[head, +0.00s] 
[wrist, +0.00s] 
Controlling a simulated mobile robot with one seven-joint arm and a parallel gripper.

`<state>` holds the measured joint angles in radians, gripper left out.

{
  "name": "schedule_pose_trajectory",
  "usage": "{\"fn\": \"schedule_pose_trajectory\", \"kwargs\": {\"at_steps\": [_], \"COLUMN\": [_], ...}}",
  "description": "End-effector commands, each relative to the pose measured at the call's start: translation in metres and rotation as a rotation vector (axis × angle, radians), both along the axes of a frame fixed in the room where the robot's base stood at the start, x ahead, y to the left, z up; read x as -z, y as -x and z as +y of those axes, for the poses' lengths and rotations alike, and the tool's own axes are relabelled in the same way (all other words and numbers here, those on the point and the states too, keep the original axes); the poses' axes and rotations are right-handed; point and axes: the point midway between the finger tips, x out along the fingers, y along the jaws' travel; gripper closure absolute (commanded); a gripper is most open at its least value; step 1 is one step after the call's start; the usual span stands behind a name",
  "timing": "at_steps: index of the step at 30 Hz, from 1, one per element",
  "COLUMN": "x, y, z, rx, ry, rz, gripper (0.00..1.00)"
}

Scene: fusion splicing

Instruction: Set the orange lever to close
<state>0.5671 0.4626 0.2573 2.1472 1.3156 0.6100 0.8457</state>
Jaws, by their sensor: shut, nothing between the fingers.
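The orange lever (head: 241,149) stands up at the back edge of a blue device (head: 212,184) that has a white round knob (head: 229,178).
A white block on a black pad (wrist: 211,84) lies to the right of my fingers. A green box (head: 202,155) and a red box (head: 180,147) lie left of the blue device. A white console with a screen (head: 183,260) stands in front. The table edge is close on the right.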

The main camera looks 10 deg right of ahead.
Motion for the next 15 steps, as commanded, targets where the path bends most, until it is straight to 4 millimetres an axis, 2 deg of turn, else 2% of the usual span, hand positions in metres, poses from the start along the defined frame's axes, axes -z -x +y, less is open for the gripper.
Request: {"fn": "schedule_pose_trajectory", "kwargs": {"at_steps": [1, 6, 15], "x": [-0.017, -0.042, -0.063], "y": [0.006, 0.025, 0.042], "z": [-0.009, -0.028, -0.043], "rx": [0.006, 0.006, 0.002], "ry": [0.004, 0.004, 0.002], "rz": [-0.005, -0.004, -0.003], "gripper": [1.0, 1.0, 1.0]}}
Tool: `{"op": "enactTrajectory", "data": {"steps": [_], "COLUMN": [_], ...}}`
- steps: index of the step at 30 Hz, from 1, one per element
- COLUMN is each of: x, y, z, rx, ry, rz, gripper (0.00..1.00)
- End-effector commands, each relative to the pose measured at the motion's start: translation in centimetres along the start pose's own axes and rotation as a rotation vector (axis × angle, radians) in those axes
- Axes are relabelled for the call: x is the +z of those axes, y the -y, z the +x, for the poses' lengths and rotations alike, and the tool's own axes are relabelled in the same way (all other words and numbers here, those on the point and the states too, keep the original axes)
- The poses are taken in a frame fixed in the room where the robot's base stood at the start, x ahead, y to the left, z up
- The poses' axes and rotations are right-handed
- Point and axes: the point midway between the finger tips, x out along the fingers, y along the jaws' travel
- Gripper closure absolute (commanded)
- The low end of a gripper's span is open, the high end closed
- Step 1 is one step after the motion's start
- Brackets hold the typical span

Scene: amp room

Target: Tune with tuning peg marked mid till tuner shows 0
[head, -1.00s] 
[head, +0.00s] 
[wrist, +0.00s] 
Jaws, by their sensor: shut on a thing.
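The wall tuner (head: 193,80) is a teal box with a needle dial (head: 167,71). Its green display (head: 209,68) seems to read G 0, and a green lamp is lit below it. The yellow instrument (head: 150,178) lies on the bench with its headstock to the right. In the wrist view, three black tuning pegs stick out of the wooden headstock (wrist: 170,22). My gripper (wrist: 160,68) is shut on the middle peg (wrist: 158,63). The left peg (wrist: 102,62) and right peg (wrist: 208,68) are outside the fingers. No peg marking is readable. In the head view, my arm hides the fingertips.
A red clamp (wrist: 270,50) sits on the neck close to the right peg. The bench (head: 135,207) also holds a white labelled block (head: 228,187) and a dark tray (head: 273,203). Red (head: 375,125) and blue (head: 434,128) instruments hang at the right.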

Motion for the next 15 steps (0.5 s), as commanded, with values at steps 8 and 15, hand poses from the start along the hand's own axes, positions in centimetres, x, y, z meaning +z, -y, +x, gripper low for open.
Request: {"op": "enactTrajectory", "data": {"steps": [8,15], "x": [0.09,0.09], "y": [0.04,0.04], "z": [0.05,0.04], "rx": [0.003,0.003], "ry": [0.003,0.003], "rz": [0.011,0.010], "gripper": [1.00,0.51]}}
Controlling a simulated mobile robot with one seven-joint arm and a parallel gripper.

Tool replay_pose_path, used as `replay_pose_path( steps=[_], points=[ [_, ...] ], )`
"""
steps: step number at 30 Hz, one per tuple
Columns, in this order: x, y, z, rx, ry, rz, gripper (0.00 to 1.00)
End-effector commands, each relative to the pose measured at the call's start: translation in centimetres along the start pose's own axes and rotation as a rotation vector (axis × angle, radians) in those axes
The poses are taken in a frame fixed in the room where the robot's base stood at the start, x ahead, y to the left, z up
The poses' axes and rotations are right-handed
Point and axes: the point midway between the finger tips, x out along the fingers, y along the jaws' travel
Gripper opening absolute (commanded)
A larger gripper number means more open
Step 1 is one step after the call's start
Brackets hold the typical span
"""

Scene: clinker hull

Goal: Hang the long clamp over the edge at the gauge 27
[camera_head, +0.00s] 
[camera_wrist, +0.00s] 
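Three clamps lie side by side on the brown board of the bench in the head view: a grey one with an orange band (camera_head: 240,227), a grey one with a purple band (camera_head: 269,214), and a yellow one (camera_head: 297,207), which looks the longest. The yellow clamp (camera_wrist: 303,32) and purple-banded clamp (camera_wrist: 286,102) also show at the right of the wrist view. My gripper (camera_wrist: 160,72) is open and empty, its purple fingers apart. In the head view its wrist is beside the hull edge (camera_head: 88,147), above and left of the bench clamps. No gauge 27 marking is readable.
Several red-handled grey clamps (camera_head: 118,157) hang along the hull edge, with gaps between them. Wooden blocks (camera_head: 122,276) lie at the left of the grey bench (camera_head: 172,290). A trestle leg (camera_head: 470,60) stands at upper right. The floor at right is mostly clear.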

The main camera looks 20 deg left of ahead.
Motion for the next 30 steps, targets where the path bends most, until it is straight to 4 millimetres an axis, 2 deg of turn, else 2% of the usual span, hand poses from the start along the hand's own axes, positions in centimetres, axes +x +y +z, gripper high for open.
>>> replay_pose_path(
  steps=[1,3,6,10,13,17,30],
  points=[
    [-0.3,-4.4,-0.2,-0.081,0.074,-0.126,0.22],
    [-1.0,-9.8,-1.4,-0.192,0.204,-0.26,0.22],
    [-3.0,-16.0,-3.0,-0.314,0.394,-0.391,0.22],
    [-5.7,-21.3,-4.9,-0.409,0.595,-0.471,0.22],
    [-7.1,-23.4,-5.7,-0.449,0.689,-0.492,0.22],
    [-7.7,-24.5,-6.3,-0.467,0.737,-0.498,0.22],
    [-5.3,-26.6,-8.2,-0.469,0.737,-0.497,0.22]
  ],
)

──────

• Exercise requirements
Transcribe all lines as written.

• Finished task
[head, +0.00s] 
[wrist, +0.00s] 
Controlling a simulated mobile robot with one seven-joint arm and a parallel gripper.

`<state>` holds the measured joint angles in radians, gripper left out.

{
  "name": "schedule_pose_trajectory",
  "usage": "{\"fn\": \"schedule_pose_trajectory\", \"kwargs\": {\"at_steps\": [_], \"COLUMN\": [_], ...}}",
  "description": "End-effector commands, each relative to the pose measured at the call's start: translation in metres and rotation as a rotation vector (axis × angle, radians), both along the axes of a frame fixed in the room where the robot's base stood at the start, x ahead, y to the left, z up; read x as -z, y as -x and z as +y of those axes, for the poses' lengths and rotations alike, and the tool's own axes are relabelled in the same way (all other words and numbers here, those on the point and the states too, keep the original axes); the poses' axes and rotations are right-handed; point and axes: the point midway between the finger tips, x out along the fingers, y along the jaws' travel; gripper closure absolute (commanded); a gripper is most open at its least value; step 1 is one step after the call's start; the usual span stands behind a name",
  "timing": "at_steps: index of the step at 30 Hz, from 1, one per element",
  "COLUMN": "x, y, z, rx, ry, rz, gripper (0.00..1.00)"
}

Scene: fusion splicing

Instruction: Set the orange lever to close
<state>0.5671 0.4626 0.2573 2.1472 1.3156 0.6100 0.8457</state>
Jaws, by their sensor: shut, nothing between the fingers.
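The orange lever (head: 241,149) stands up at the back edge of a blue device (head: 212,184) that has a white round knob (head: 229,178).
A white block on a black pad (wrist: 211,84) lies to the right of my fingers. A green box (head: 202,155) and a red box (head: 180,147) lie left of the blue device. A white console with a screen (head: 183,260) stands in front. The table edge is close on the right.

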The main camera looks 10 deg right of ahead.
Motion for the next 15 steps, as commanded, targets where the path bends most, until it is straight to 4 millimetres an axis, 2 deg of turn, else 2% of the usual span, hand positions in metres, poses from the start along the defined frame's axes, axes -z -x +y, less is open for the gripper.
Request: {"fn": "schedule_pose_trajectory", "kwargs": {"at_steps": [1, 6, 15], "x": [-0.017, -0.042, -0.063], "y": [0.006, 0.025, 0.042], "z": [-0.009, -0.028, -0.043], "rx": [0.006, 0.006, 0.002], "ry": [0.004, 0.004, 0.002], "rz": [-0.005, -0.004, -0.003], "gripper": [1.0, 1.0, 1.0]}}
Tool: `{"op": "enactTrajectory", "data": {"steps": [_], "COLUMN": [_], ...}}`
- steps: index of the step at 30 Hz, from 1, one per element
- COLUMN is each of: x, y, z, rx, ry, rz, gripper (0.00..1.00)
- End-effector commands, each relative to the pose measured at the motion's start: translation in centimetres along the start pose's own axes and rotation as a rotation vector (axis × angle, radians) in those axes
- Axes are relabelled for the call: x is the +z of those axes, y the -y, z the +x, for the poses' lengths and rotations alike, and the tool's own axes are relabelled in the same way (all other words and numbers here, those on the point and the states too, keep the original axes)
- The poses are taken in a frame fixed in the room where the robot's base stood at the start, x ahead, y to the left, z up
- The poses' axes and rotations are right-handed
- Point and axes: the point midway between the finger tips, x out along the fingers, y along the jaws' travel
- Gripper closure absolute (commanded)
- The low end of a gripper's span is open, the high end closed
- Step 1 is one step after the motion's start
- Brackets hold the typical span

Scene: amp room

Target: Tune with tuning peg marked mid till tuner shows 0
[head, -1.00s] 
[head, +0.00s] 
[wrist, +0.00s] 
Jaws, by their sensor: shut on a thing.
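The wall tuner (head: 193,80) is a teal box with a needle dial (head: 167,71). Its green display (head: 209,68) seems to read G 0, and a green lamp is lit below it. The yellow instrument (head: 150,178) lies on the bench with its headstock to the right. In the wrist view, three black tuning pegs stick out of the wooden headstock (wrist: 170,22). My gripper (wrist: 160,68) is shut on the middle peg (wrist: 158,63). The left peg (wrist: 102,62) and right peg (wrist: 208,68) are outside the fingers. No peg marking is readable. In the head view, my arm hides the fingertips.
A red clamp (wrist: 270,50) sits on the neck close to the right peg. The bench (head: 135,207) also holds a white labelled block (head: 228,187) and a dark tray (head: 273,203). Red (head: 375,125) and blue (head: 434,128) instruments hang at the right.

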Motion for the next 15 steps (0.5 s), as commanded, with values at steps 8 and 15, hand poses from the start along the hand's own axes, positions in centimetres, x, y, z meaning +z, -y, +x, gripper low for open.
Request: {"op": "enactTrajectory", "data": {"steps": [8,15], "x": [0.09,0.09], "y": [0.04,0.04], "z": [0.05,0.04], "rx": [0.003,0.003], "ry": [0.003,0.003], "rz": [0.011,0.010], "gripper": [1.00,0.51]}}
Controlling a simulated mobile robot with one seven-joint arm and a parallel gripper.

Tool replay_pose_path, used as `replay_pose_path( steps=[_], points=[ [_, ...] ], )`
"""
steps: step number at 30 Hz, one per tuple
Columns, in this order: x, y, z, rx, ry, rz, gripper (0.00 to 1.00)
End-effector commands, each relative to the pose measured at the call's start: translation in centimetres along the start pose's own axes and rotation as a rotation vector (axis × angle, radians) in those axes
The poses are taken in a frame fixed in the room where the robot's base stood at the start, x ahead, y to the left, z up
The poses' axes and rotations are right-handed
Point and axes: the point midway between the finger tips, x out along the fingers, y along the jaws' travel
Gripper opening absolute (commanded)
A larger gripper number means more open
Step 1 is one step after the call's start
Brackets hold the typical span
"""

Scene: clinker hull

Goal: Hang the long clamp over the edge at the gauge 27
[camera_head, +0.00s] 
[camera_wrist, +0.00s] 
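Three clamps lie side by side on the brown board of the bench in the head view: a grey one with an orange band (camera_head: 240,227), a grey one with a purple band (camera_head: 269,214), and a yellow one (camera_head: 297,207), which looks the longest. The yellow clamp (camera_wrist: 303,32) and purple-banded clamp (camera_wrist: 286,102) also show at the right of the wrist view. My gripper (camera_wrist: 160,72) is open and empty, its purple fingers apart. In the head view its wrist is beside the hull edge (camera_head: 88,147), above and left of the bench clamps. No gauge 27 marking is readable.
Several red-handled grey clamps (camera_head: 118,157) hang along the hull edge, with gaps between them. Wooden blocks (camera_head: 122,276) lie at the left of the grey bench (camera_head: 172,290). A trestle leg (camera_head: 470,60) stands at upper right. The floor at right is mostly clear.

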The main camera looks 20 deg left of ahead.
Motion for the next 30 steps, targets where the path bends most, until it is straight to 4 millimetres an axis, 2 deg of turn, else 2% of the usual span, hand poses from the start along the hand's own axes, positions in centimetres, axes +x +y +z, gripper high for open.
>>> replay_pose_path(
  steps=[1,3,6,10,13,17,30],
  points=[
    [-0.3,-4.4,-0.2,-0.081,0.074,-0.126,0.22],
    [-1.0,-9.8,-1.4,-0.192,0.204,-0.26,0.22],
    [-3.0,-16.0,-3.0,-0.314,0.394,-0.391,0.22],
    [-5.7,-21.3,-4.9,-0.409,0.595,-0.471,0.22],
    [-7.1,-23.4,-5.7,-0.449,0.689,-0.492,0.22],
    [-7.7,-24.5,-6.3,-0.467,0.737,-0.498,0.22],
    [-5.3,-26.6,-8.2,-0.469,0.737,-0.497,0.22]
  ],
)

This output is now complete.